FAST food giant McDonalds has been issued with a severe warning and ordered to continue hiring bouncers at an outlet where a dead man lay undiscovered for hours.

However, licensing chiefs have relaxed the restrictions after police said there had been a notable drop in incidents at the Glasgow city centre restaurant.

McDonalds had been ordered to hire four security staff after Police Scotland complained about over 200 reported incidents in and immediately outside its Argyle Street outlet.

On one occasion a man had died from a drugs overdose was only found five hours after he entered a toilet cubicle.

But after the Sheriff Court referred it back to the city council after McDonalds challenged the ruling, the company was told it was required to retain four security staff across Friday and Saturday nights, with one on duty Sundays through to Thursday.

Lawyers for the firm said that it had voluntarily operated with such numbers ahead of the decision going back for reconsideration.

Between March 2014 and this week, Police Scotland said incidents of violence and disorder within the McDonalds outlet had dropped to 55 from 166, while outside they had decreased from 54 to 24.

There had also been a significant decline in late night incidents, when it requires to be licensed to sell food, from 94 to 20.

Lawyer for McDonalds Elena McLachlan said demanding four security staff every night was disproportionate, with barely 30 customers an hour served some evenings.

She said McDonalds had equipped security staff with cameras on their jackets, trained staff in conflict resolution and dealing with unruly crowds, had now 24 CCTV cameras in the outlet and access to a call centre which monitors goings on within the restaurant and can speak to customers over a loud speaker.

McDonalds was also in regular contact with Police Scotland and had increased security staff on weekdays when during holidays or of there were major events such as football matches taking place.

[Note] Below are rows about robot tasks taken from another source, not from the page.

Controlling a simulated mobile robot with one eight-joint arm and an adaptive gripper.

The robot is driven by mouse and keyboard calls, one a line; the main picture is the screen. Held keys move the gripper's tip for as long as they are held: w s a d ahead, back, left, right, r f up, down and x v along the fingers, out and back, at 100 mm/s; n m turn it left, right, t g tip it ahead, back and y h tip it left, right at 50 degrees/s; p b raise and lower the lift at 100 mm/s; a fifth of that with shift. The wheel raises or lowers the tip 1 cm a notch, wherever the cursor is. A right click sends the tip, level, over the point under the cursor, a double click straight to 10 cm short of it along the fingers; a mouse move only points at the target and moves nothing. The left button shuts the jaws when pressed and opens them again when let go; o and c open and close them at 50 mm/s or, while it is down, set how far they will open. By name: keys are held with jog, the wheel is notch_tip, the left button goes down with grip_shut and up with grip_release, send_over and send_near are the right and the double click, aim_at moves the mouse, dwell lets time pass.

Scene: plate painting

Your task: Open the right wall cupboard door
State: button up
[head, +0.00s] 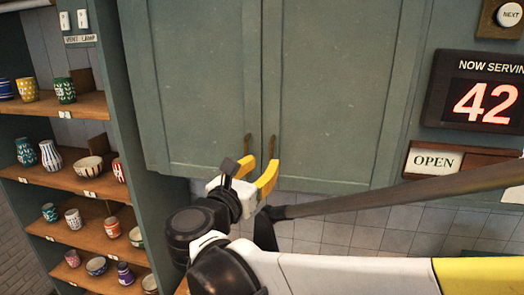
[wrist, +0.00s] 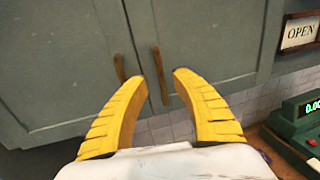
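The right wall cupboard door (head: 335,90) is green-grey and closed, flush with the left door (head: 205,80). Its brown upright handle (head: 272,146) is at its lower left edge, and shows in the wrist view (wrist: 160,76). The left door's handle (wrist: 119,68) is just left of it. My gripper (head: 260,166) is open and empty, just below the two handles in the head view. In the wrist view its yellow fingers (wrist: 148,77) are spread, with the right handle between the tips in the picture. I see no clear contact; the depth gap is hard to tell.
Open shelves (head: 75,180) with several painted cups and bowls stand at the left. An OPEN sign (head: 434,161) and a red number display (head: 485,100) are on the right. A green register (wrist: 300,125) sits on a counter at the lower right. Tiled wall shows below the cupboard.

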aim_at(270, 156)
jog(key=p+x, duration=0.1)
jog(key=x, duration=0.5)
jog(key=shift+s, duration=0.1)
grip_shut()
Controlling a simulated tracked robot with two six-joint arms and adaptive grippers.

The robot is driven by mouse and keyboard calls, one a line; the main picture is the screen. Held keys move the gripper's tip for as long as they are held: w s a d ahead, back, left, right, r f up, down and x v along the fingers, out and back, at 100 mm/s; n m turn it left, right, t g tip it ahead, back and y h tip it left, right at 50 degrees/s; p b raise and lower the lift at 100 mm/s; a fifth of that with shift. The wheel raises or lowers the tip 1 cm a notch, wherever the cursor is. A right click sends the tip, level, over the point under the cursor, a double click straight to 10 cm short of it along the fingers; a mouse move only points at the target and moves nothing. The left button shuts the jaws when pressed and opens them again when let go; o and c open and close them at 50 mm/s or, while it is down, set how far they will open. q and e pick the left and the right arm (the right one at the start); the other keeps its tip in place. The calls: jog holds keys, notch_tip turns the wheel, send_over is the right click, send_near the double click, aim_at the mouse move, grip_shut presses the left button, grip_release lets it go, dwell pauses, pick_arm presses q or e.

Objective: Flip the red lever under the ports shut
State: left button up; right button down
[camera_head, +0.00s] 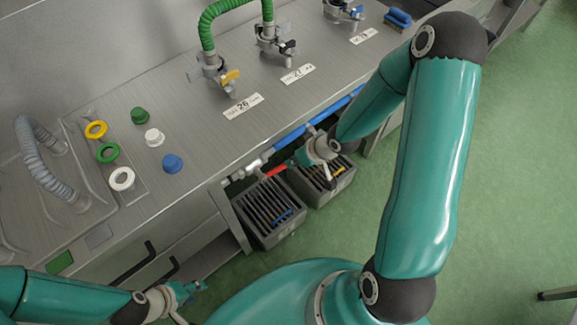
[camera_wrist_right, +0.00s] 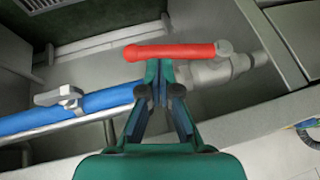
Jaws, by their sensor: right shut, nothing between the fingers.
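The red lever (camera_wrist_right: 172,52) sits on a grey valve (camera_wrist_right: 215,70) in the pipe under the ports. In the right wrist view it reaches left from its pivot, at a slant to the pipe. In the head view the red lever (camera_head: 276,171) shows just left of my right gripper (camera_head: 298,161). My right gripper (camera_wrist_right: 163,85) is shut and empty, its tips at the lever's near edge around mid-length; I cannot tell whether they touch. My left gripper (camera_head: 190,291) is low at the left, away from the lever; its finger opening is unclear.
The blue pipe (camera_wrist_right: 95,106) carries another small grey handle (camera_wrist_right: 62,97). Numbered ports (camera_head: 213,70) with a green hose (camera_head: 213,14) stand on the steel counter (camera_head: 185,100). Two grey crates (camera_head: 247,218) stand below the pipe. Coloured caps (camera_head: 172,163) lie on the counter.

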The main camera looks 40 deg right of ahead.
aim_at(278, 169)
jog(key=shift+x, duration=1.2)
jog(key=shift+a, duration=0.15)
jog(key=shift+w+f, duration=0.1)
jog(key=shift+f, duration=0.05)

Asked what the nature of the recent incidents were, Police Scotland Sergeant David Higgins said they involved youths drinking, staff being verbally abused and customers refusing to leave.

Ms McLachlan also said the location of the restaurant, an notorious trouble spot known as 'the four corners', was not lost on McDonalds which she said claimed "it had a part to play" in dealing with.

Asked were the measures implemented by the firm having the desired effect, Police Scotland Sergeant David Higgins said: "The list of measures they have put in place is impressive. The figures speak for themselves but we are keen they don't regress."

The licensing committee issued McDonalds with a severe warning about future behaviour and instructed it to retain the security staff but with four hired at weekends only.

Under local government legislation in Scotland any premises selling food after midnight requires to be licensed with the authorities having the flexibility to enforce certain conditions. Police and other agencies can also object.

The litany of incidents in the original complaint included details of a call received from a McDonalds' manager around 8.30pm on August 8, 2013 that a man had passed out in the toilet cubicle. It transpired the man had died from a drugs overdose and had entered the cubicle at 3.30pm that day.

The force said it had implemented hourly patrols between 4pm and 11pm around the premises due to the volume of incidents and complained it was drain on resources as well as having a "detrimental impact on the area".